** START Information provided **

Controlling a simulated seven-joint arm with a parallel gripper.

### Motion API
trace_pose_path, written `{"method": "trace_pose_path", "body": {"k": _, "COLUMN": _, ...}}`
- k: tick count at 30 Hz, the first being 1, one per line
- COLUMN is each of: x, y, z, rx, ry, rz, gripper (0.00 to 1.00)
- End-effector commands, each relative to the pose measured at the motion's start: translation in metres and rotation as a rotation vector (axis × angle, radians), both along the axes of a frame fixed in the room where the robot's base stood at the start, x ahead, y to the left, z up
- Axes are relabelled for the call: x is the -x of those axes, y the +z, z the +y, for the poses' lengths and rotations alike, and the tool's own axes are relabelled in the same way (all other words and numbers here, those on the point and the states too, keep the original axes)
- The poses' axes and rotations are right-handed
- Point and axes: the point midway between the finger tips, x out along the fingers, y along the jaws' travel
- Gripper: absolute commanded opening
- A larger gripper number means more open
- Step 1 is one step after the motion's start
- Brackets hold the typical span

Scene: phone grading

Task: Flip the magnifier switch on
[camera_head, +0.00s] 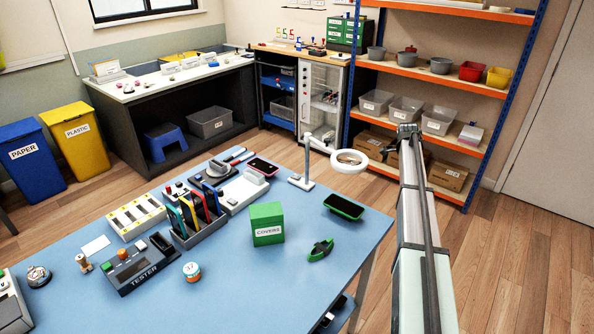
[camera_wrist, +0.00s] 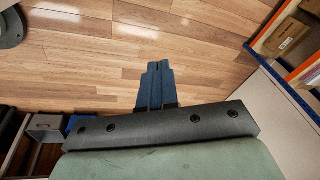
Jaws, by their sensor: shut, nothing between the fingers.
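The magnifier (camera_head: 349,161) is a white ring lens on a thin arm, with its white stand on the far right part of the blue table. The ring hangs out past the table's far right edge, above the floor. Its base (camera_head: 301,183) rests on the table; a switch is too small to make out. My gripper (camera_wrist: 154,66) is shut and empty in the wrist view, over wood floor. In the head view my arm rises at the right, and its end is right of the magnifier ring and apart from it. The fingers are not clear there.
On the blue table (camera_head: 226,300) stand a green covers box (camera_head: 267,230), a green-edged phone (camera_head: 344,206), a green clip-like item (camera_head: 320,250), a phone rack (camera_head: 200,225) and a tester (camera_head: 135,267). An orange shelf (camera_head: 465,83) stands behind my arm. Floor right of the table is clear.

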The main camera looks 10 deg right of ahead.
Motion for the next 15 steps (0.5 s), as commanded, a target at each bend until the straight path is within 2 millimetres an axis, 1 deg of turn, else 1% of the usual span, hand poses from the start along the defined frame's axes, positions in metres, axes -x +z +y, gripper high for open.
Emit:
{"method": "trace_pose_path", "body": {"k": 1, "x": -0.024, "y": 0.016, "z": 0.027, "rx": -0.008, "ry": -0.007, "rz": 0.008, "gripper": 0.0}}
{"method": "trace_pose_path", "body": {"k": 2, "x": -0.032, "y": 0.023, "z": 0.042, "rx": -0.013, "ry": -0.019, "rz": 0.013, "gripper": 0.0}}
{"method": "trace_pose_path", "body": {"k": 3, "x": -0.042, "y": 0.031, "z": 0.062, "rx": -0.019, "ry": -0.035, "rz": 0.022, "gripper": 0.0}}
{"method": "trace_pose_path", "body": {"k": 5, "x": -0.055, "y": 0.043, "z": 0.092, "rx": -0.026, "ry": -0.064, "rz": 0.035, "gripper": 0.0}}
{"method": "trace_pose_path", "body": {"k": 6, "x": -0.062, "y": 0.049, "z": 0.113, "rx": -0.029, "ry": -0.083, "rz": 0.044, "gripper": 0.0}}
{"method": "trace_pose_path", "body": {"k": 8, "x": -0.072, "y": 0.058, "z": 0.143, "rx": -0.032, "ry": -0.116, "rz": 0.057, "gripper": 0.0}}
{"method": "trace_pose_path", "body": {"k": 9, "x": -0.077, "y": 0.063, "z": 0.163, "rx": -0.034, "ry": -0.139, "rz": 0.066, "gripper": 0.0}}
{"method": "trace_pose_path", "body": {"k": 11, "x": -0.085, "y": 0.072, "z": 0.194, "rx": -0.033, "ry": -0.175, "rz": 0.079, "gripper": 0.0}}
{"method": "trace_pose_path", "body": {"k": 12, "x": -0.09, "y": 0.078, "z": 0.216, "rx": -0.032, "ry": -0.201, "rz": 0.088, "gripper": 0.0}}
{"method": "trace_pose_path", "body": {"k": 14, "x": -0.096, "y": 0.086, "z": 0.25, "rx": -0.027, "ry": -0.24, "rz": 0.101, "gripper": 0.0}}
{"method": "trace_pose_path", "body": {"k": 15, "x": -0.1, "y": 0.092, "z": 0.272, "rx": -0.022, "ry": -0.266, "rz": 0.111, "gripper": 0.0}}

** END Information provided **

What you need to do:
Could you repeat all of the material exactly? Pictures should not be copied.

Reply:
Controlling a simulated seven-joint arm with a parallel gripper.

### Motion API
trace_pose_path, written `{"method": "trace_pose_path", "body": {"k": _, "COLUMN": _, ...}}`
- k: tick count at 30 Hz, the first being 1, one per line
- COLUMN is each of: x, y, z, rx, ry, rz, gripper (0.00 to 1.00)
- End-effector commands, each relative to the pose measured at the motion's start: translation in metres and rotation as a rotation vector (axis × angle, radians), both along the axes of a frame fixed in the room where the robot's base stood at the start, x ahead, y to the left, z up
- Axes are relabelled for the call: x is the -x of those axes, y the +z, z the +y, for the poses' lengths and rotations alike, and the tool's own axes are relabelled in the same way (all other words and numbers here, those on the point and the states too, keep the original axes)
- The poses' axes and rotations are right-handed
- Point and axes: the point midway between the finger tips, x out along the fingers, y along the jaws' travel
- Gripper: absolute commanded opening
- A larger gripper number means more open
- Step 1 is one step after the motion's start
- Brackets hold the typical span

Scene: phone grading

Task: Flip the magnifier switch on
[camera_head, +0.00s] 
[camera_wrist, +0.00s] 
Jaws, by their sensor: shut, nothing between the fingers.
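The magnifier (camera_head: 349,161) is a white ring lens on a thin arm, with its white stand on the far right part of the blue table. The ring hangs out past the table's far right edge, above the floor. Its base (camera_head: 301,183) rests on the table; a switch is too small to make out. My gripper (camera_wrist: 154,66) is shut and empty in the wrist view, over wood floor. In the head view my arm rises at the right, and its end is right of the magnifier ring and apart from it. The fingers are not clear there.
On the blue table (camera_head: 226,300) stand a green covers box (camera_head: 267,230), a green-edged phone (camera_head: 344,206), a green clip-like item (camera_head: 320,250), a phone rack (camera_head: 200,225) and a tester (camera_head: 135,267). An orange shelf (camera_head: 465,83) stands behind my arm. Floor right of the table is clear.

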The main camera looks 10 deg right of ahead.
Motion for the next 15 steps (0.5 s), as commanded, a target at each bend until the straight path is within 2 millimetres an axis, 1 deg of turn, else 1% of the usual span, hand poses from the start along the defined frame's axes, positions in metres, axes -x +z +y, gripper high for open.
Emit:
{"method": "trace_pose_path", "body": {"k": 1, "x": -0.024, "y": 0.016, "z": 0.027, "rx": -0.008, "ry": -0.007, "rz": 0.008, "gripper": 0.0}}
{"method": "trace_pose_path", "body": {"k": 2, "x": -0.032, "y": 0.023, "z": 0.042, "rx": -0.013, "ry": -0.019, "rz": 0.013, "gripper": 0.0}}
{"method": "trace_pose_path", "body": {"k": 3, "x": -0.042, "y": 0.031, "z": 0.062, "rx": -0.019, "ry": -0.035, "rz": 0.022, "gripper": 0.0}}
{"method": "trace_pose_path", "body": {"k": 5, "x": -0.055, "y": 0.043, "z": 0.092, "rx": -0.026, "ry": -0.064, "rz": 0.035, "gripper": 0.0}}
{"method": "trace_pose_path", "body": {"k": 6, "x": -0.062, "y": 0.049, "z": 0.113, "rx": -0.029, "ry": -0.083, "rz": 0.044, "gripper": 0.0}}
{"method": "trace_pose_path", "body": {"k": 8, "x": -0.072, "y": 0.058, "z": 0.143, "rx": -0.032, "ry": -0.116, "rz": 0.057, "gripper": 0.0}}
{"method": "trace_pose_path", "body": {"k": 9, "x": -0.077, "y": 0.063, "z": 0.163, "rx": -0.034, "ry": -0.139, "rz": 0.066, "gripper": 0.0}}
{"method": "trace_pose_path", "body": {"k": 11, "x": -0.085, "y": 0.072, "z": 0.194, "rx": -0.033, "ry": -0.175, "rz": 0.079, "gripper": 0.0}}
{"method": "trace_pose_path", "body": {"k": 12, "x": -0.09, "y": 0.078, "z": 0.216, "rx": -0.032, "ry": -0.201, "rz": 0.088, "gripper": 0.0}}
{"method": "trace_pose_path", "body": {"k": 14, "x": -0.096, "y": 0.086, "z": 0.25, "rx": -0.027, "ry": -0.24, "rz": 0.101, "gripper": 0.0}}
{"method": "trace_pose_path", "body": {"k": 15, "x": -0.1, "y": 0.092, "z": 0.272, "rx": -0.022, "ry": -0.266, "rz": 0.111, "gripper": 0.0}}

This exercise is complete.